-- Challenge --
Copy out each line in the material below that has the word "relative".
── Records provided
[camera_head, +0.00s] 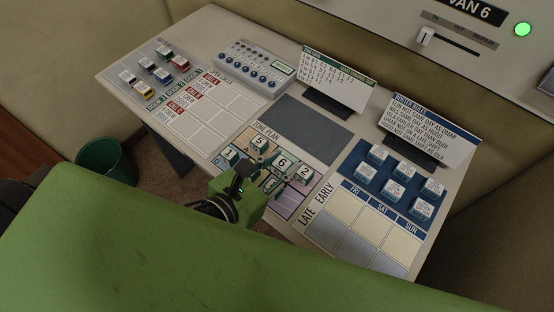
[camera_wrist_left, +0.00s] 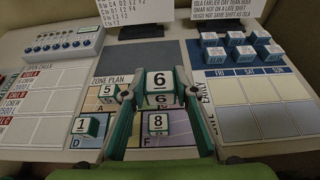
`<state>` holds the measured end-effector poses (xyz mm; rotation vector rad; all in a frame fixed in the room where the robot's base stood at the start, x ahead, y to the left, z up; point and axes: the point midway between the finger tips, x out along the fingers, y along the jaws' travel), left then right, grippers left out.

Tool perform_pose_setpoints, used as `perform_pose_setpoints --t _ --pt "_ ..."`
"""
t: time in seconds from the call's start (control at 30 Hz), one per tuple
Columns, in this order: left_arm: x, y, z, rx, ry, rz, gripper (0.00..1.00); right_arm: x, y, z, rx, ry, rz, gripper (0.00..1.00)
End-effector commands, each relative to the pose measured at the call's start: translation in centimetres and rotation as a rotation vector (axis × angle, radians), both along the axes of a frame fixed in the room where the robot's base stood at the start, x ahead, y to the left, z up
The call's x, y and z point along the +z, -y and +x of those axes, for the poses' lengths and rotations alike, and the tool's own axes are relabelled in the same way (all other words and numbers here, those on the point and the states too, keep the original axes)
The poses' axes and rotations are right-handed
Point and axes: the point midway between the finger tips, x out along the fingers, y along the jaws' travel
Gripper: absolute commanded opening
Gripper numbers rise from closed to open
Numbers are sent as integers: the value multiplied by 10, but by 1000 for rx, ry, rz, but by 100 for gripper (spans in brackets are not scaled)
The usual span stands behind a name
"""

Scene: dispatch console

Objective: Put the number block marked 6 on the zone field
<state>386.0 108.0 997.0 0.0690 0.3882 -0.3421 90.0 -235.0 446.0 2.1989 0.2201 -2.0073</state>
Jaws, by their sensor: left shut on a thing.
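The number block marked 6 (camera_head: 282,162) is a white-faced, green-sided cube over the zone plan. In the left wrist view the 6 block (camera_wrist_left: 159,86) sits between the two fingers of my left gripper (camera_wrist_left: 154,93), which is shut on it. It looks larger than its neighbours, so it seems raised. The zone plan (camera_wrist_left: 133,140) has coloured, lettered fields; D and F show below. Blocks 5 (camera_wrist_left: 106,92), 1 (camera_wrist_left: 86,126) and 8 (camera_wrist_left: 158,122) stand on it. Block 2 (camera_head: 304,173) is just right of the 6 in the head view. My right gripper is out of view.
A bare grey panel (camera_head: 297,127) lies behind the plan. Several blue blocks (camera_head: 403,171) and a shift grid (camera_head: 345,206) are to the right. A knob box (camera_head: 251,66), open-calls board (camera_head: 224,92) and toy vans (camera_head: 152,72) are left. Signs (camera_head: 335,77) stand behind.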

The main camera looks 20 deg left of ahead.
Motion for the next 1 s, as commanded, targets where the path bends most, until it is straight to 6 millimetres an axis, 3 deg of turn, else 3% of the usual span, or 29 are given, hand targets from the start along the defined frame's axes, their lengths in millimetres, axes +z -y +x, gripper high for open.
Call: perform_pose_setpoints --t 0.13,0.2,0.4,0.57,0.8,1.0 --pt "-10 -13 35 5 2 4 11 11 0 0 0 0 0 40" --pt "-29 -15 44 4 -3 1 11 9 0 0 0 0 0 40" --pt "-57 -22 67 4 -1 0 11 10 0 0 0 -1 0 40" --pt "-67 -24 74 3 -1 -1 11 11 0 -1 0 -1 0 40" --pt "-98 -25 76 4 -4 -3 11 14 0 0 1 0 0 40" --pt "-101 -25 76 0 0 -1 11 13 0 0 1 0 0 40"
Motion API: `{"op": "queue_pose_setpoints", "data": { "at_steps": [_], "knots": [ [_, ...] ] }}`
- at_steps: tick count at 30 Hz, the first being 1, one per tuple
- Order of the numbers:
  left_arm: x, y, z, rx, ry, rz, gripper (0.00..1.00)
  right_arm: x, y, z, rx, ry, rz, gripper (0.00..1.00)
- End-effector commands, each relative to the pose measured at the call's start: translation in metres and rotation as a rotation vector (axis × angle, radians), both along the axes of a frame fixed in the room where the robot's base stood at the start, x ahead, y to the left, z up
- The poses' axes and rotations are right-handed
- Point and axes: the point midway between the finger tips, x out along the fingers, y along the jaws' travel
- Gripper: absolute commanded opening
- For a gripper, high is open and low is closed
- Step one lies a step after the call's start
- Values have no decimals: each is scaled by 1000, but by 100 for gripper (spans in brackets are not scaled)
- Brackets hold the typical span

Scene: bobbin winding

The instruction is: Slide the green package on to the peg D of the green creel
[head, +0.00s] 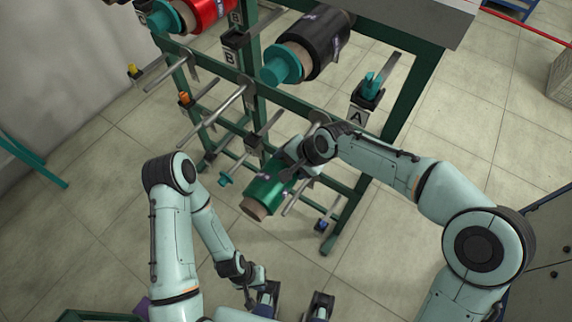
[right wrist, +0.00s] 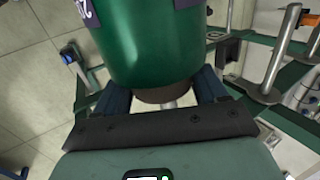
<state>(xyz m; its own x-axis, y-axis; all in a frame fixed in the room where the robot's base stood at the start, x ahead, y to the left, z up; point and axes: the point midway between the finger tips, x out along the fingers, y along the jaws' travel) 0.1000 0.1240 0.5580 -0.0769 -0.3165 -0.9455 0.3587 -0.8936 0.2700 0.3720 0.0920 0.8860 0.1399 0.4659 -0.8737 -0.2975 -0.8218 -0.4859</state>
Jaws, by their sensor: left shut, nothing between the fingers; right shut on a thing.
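The green package (head: 268,185) with its brown core is held beside the lower part of the green creel (head: 225,70) in the head view. It also fills the top middle of the right wrist view (right wrist: 150,45). My right gripper (head: 294,163) is shut on its core end, and its fingers flank the core in the wrist view. A bare metal peg (head: 298,197) passes close by the package. I cannot tell whether any peg is inside the core. The label for peg D is not readable. My left gripper (head: 262,287) is shut and empty at the bottom, away from the creel.
A black package (head: 318,42) and a red package (head: 207,12) sit on upper pegs. The label A (head: 357,117) marks a bracket at the right post. Several bare metal pegs (head: 228,114) stick out near the package.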

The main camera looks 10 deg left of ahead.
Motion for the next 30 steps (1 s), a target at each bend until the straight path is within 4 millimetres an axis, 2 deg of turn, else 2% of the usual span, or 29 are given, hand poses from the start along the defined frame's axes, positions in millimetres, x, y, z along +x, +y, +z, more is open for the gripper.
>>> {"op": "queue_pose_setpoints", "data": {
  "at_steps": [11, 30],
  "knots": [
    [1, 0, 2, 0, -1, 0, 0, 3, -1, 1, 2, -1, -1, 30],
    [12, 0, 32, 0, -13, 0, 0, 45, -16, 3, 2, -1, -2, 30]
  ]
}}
────
-- Result of this exercise --
End-effector commands, each relative to the pose measured at the call's start: translation in centimetres and rotation as a rotation vector (axis × angle, radians), both along the axes of a frame fixed in the room where the robot's base stood at the start, x ahead, y to the left, z up
- End-effector commands, each relative to the pose measured at the call's start: translation in metres and rotation as a rotation vector (axis × angle, radians), both along the axes of a frame fixed in the room where the robot's base stood at the start, x ahead, y to the left, z up

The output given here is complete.